A gleefully shrewd tactician, Roe clearly enjoys trolling his opponents, but he raises an important point.

O’Rourke’s message and authenticity inspired fierce loyalty and it’s why, even after losing, he’s the hottest commodity in presidential speculation. But it’s also exposed the challenges of building a movement around a single politician.

“It’s not healthy for democracy,” Congresswoman-elect Veronica Escobar, a close friend of O’Rourke’s who won her race to take over his El Paso congressional seat, told me. “This is not about one person, one candidate. This is about the entire country. Whether our candidates win or lose, we need every person to stay in the game.”

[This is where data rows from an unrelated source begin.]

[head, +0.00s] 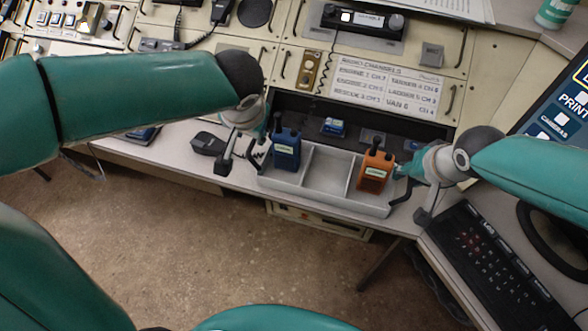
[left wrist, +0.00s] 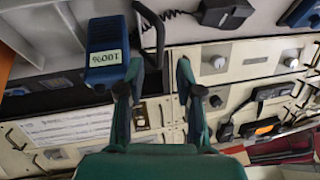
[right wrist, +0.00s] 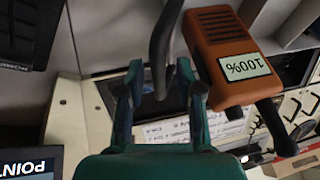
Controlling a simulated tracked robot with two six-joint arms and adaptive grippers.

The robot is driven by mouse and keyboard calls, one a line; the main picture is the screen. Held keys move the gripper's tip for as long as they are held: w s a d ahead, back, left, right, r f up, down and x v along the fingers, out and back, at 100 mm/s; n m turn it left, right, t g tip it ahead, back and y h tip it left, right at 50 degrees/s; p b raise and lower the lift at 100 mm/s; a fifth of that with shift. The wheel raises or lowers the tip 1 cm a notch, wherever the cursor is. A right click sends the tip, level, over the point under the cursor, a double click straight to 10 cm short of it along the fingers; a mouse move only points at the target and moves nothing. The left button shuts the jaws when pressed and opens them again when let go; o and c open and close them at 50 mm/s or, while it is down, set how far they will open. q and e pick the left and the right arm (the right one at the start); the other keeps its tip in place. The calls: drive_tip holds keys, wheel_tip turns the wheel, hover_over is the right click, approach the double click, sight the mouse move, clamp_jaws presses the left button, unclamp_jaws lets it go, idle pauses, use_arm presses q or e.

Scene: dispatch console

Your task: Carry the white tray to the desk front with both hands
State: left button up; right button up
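The white tray (head: 325,183) sits at the desk front with several compartments. A blue radio (head: 286,150) stands in its left part and an orange radio (head: 375,170) in its right part. Both radios show in the wrist views, the blue one (left wrist: 105,50) at left, the orange one (right wrist: 228,60) at right. My left gripper (left wrist: 159,68) is open at the tray's left end, a dark handle (left wrist: 150,30) showing between its fingertips. My right gripper (right wrist: 160,70) is open at the right end, with a dark handle (right wrist: 164,40) between its fingertips. Contact with the handles cannot be told.
Behind the tray is a dark recess with a small blue item (head: 333,126). The console panel (head: 390,85) rises beyond. A black keyboard-like unit (head: 485,255) is at right. A black object (head: 207,143) lies left of the tray. Open floor (head: 190,240) lies before the desk.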

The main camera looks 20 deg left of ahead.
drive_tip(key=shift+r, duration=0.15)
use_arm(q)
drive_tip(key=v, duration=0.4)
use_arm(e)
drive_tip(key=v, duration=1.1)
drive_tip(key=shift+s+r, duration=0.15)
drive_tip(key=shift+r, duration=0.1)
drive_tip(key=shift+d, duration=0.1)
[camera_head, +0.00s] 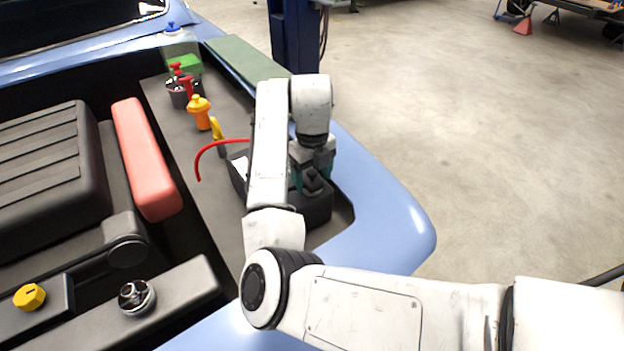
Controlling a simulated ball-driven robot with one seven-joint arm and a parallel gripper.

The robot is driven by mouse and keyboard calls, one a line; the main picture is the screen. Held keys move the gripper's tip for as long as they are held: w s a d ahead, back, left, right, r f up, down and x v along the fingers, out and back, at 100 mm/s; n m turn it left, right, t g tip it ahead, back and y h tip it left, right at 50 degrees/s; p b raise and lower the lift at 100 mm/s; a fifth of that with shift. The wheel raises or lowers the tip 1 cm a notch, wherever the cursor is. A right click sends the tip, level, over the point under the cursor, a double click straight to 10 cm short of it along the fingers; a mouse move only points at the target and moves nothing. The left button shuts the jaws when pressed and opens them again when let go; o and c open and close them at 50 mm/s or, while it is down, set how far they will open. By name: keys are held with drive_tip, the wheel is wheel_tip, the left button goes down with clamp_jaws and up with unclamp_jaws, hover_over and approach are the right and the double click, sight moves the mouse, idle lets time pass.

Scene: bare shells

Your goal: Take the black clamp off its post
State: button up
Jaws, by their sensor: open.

So can the energy that Beto summoned in Texas be replicated without him? It’s hard to imagine, say, Julián Castro, who sat out the 2018 cycle in Texas and now wants to run for president in 2020, being able to generate a similar grassroots movement — one that inspires volunteers to take leave from their jobs or donate their house for a month.

After the Bernie campaign, Bond began thinking about the central organizing principles that emerged from the chaotic flurry of trial-and-error. While Sanders certainly wasn’t the most charismatic politician, his big, bold message acted like smelling salts for the body politic.

She described them in a book she co-authored with fellow Bernie organizer Zack Exley, Rules for Revolutionaries: How Big Organizing Can Change Everything. As they determined with Rule No. 1: “You won’t get a revolution if you don’t ask for one.” As Bond wrote, “People are waiting for you to ask them to do something big.”